With blood in the water, the sharks circled with another amendment dreamt up – literally – on the floor of the Assembly offering a suite of lower and lower alternative limits. If such limits are ever adopted, they will effectively prevent candidates reaching the electorate directly with advertising or their own printed manifestos. There will be only one, government-sponsored route, a single telephone directory size publication. Having such centralised control of how candidates can present themselves to the electorate is akin to North Korea. The organisations, such as the Vienna Commission or the Commonwealth Parliamentary Association, on whose guidance we more typically rely in planning our elections, are clear that limiting candidates to only state-sponsored routes could be restrictive and spending limits should not be so tight as to prevent candidates conducting meaningful campaigns.

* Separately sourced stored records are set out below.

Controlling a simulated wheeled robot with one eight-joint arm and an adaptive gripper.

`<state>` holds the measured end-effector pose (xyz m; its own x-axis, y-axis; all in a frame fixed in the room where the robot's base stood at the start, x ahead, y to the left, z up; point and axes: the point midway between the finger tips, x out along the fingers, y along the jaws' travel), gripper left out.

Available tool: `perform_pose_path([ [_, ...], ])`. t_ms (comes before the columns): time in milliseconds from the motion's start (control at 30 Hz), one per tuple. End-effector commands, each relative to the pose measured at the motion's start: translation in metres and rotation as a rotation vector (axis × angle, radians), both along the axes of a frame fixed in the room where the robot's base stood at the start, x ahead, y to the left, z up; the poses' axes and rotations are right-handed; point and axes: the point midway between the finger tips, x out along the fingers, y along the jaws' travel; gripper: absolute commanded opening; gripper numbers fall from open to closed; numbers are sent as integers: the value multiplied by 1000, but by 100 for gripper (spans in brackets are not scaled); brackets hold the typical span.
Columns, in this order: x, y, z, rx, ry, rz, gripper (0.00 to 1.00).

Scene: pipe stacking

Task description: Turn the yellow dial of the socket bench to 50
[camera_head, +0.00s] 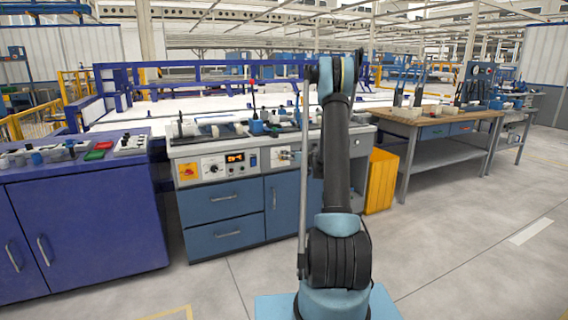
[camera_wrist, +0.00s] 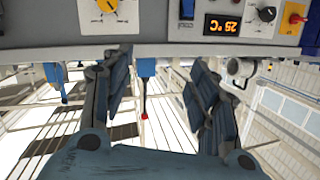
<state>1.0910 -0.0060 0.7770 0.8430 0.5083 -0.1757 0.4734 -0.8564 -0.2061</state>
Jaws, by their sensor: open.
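The socket bench (camera_head: 222,188) stands left of my arm in the head view, with a light control panel above blue drawers. In the wrist view the scene is upside down and the panel lies along the top edge. The yellow dial (camera_wrist: 106,6) sits on a white plate at the upper left there, cut by the frame edge. Its setting cannot be read. My gripper (camera_wrist: 160,62) is open and empty, its dark fingers apart below the panel edge in the picture, not touching the dial.
The panel also has an orange display (camera_wrist: 222,25) reading 25 °C, a blue switch (camera_wrist: 187,9), a black knob (camera_wrist: 267,14) and a red knob (camera_wrist: 296,18). A blue cabinet (camera_head: 85,225) stands left, a yellow bin (camera_head: 380,182) right. The floor at right is clear.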

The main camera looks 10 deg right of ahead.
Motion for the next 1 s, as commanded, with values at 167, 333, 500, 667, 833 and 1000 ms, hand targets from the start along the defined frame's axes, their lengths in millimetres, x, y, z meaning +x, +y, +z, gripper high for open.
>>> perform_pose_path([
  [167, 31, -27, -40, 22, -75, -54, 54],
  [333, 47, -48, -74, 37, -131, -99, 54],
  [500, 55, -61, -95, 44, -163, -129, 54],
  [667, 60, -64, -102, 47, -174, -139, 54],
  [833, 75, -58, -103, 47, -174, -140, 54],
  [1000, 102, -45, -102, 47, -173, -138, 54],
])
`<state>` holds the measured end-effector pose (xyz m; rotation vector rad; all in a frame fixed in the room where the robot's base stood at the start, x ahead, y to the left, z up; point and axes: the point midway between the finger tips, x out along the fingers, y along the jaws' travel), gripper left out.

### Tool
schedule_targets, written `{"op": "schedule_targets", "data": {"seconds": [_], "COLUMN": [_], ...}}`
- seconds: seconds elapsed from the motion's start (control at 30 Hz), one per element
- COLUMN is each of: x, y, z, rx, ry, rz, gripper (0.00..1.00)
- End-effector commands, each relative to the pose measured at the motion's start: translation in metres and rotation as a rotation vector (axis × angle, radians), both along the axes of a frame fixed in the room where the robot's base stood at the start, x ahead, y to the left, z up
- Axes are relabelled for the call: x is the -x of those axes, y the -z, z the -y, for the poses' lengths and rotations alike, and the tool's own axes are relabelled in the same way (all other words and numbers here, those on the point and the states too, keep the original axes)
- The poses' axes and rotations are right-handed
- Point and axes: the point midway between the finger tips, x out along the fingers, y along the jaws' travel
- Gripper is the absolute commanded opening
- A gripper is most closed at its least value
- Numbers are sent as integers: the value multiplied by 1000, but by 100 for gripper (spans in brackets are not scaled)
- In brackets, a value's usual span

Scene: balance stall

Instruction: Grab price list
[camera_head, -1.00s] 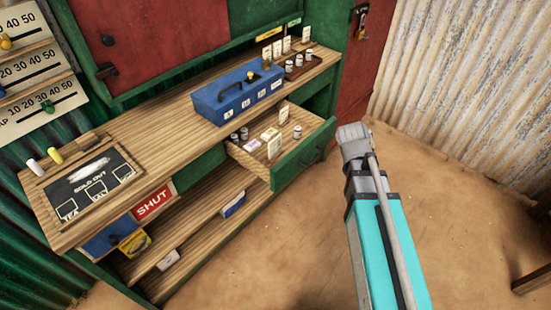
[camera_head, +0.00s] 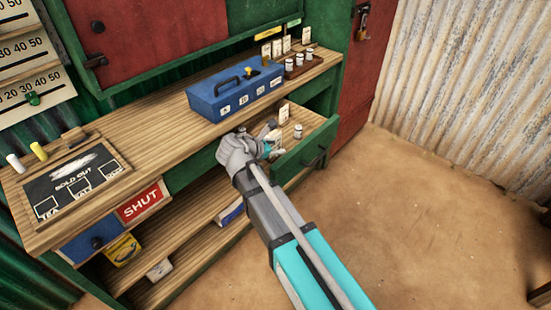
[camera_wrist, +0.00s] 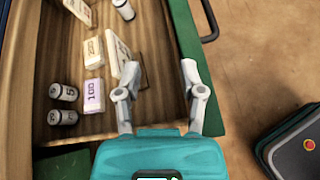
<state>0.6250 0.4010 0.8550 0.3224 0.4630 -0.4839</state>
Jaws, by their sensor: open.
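No thing in view is plainly marked as the price list. A cream card (camera_wrist: 119,56) with faint marks stands tilted in the open drawer (camera_head: 310,146), just left of my gripper's left finger in the wrist view. Pale cards also show in the drawer in the head view (camera_head: 283,113). My gripper (camera_wrist: 160,72) is open and empty, with its fingers above the drawer's edge near the green front. In the head view my gripper (camera_head: 272,139) hides part of the drawer. Whether a finger touches the card I cannot tell.
Blocks marked 200 (camera_wrist: 93,52) and 100 (camera_wrist: 92,96) and several small cylinders (camera_wrist: 68,92) lie in the drawer. A blue cash box (camera_head: 236,91) and a sold-out board (camera_head: 77,181) are on the counter. The floor (camera_head: 400,220) is clear.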

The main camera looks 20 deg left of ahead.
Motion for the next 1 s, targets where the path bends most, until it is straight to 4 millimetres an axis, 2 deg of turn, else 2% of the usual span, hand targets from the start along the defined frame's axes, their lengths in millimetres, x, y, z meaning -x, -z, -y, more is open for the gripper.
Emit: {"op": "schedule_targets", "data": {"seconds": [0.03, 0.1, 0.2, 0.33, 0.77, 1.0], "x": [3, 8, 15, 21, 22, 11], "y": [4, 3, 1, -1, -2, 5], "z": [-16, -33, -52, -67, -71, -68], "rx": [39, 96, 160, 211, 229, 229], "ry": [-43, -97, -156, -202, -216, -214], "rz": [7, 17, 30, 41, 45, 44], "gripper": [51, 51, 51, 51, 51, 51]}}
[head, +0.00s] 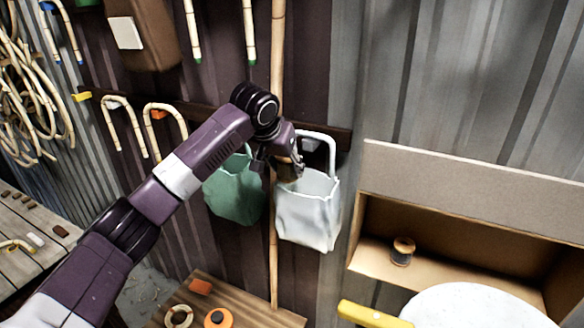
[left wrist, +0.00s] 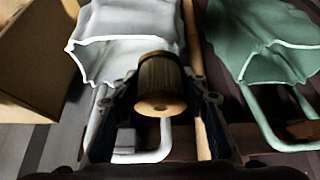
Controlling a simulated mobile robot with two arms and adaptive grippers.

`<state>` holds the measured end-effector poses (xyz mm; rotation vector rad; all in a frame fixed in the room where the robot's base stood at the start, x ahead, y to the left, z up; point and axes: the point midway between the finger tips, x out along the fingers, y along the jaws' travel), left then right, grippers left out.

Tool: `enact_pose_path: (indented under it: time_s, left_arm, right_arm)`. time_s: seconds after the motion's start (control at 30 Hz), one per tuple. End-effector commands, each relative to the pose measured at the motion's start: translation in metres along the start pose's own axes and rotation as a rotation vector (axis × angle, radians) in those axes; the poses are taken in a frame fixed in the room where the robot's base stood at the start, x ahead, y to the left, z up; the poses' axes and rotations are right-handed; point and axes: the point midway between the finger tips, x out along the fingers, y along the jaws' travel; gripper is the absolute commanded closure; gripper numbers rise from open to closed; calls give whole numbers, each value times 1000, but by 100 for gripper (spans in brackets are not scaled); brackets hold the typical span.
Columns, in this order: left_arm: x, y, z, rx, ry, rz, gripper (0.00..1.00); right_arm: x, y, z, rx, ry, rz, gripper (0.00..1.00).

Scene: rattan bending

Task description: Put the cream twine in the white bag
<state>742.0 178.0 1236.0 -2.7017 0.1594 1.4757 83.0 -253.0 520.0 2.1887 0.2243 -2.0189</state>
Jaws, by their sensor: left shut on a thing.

No-one is proposing a US-style spending free-for-all; but neither can limits be driven by envy that some candidates might just be able to afford to spend a little bit more than others. We already have an electoral system that is – being polite – so ‘unique’ that the electorate have very little hope of knowing who on earth they are voting for. If we are not careful, we will make the whole system so mad, that we might as well abandon elections and just select names from a sorting hat, Harry Potter-style.

A compromise amendment was cobbled together that directed SACC to return by September having looked at the spending limit issue again. It’s in everyone’s interests that SACC and the States get this decision right when the matter is re-debated. Our democratic process itself is at stake.